La memoria siempre debería ser cálida y construida desde la cercanía ante el dolor. El sujeto-víctima debería constituir por eso un espacio de consenso moral, un lugar de encuentro. Y las llamadas a la impunidad y no esclarecimiento dificultan la necesaria reconstrucción del tejido social dañado por años de violencia y odio.

Joseba Azkarraga, portavoz de Sare, afirmaba en agosto que “cada preso debe actuar de manera individual en la búsqueda de avanzar y mejorar su propia situación con las líneas infranqueables de no arrepentimiento y no delación”, marcando así una línea roja que no ayuda a abordar la necesaria convivencia.

Confundir la legítima y justa defensa de los derechos de las personas presas, en cuanto personas encarceladas, con la narrativa de la violencia hace que se pierda una ocasión propicia para avanzar en la convivencia y el cierre de heridas.

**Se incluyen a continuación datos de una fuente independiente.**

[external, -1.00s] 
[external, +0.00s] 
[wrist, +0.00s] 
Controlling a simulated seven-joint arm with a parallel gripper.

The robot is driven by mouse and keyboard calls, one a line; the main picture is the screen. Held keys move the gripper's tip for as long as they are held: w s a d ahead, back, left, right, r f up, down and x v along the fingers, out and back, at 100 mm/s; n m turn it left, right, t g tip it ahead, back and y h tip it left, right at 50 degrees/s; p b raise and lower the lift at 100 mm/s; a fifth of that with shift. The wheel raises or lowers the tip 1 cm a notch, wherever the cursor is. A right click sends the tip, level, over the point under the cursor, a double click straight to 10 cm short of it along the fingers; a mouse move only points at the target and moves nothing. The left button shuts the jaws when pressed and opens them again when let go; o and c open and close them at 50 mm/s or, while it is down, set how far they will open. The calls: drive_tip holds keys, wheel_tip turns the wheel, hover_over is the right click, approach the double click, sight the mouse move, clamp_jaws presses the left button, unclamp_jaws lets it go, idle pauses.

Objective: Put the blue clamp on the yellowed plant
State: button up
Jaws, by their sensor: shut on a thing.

Porque vetar la vía Nanclares, a la que se acogieron varios presos, que inició un camino de perdón y reconciliación sincero, no darle valor, condenar a sus protagonistas al aislamiento personal y político, no querer sentarse a escucharles, apunta a una rigidez que no facilita una reconstrucción del sedimento ético necesario para superar periodos de violencia.

No hubo ninguna justificación para matar al que pensaba diferente, no hubo ninguna justificación para sumar a la muerte el desprecio, el vacío y el odio y en el reconocimiento de ese hecho no puede interponerse ninguna visión parcial y deshumanizada. Reconocer, apoyar y relatar que hubo otras violencias, y que hay víctimas de la violencia policial a las que se les ha coartado el derecho a la verdad y a la justicia no puede, jamás, servir como excusa para no abordar las tareas de quienes estuvieron pegados a la crueldad que supuso la mera existencia amenazadora de ETA.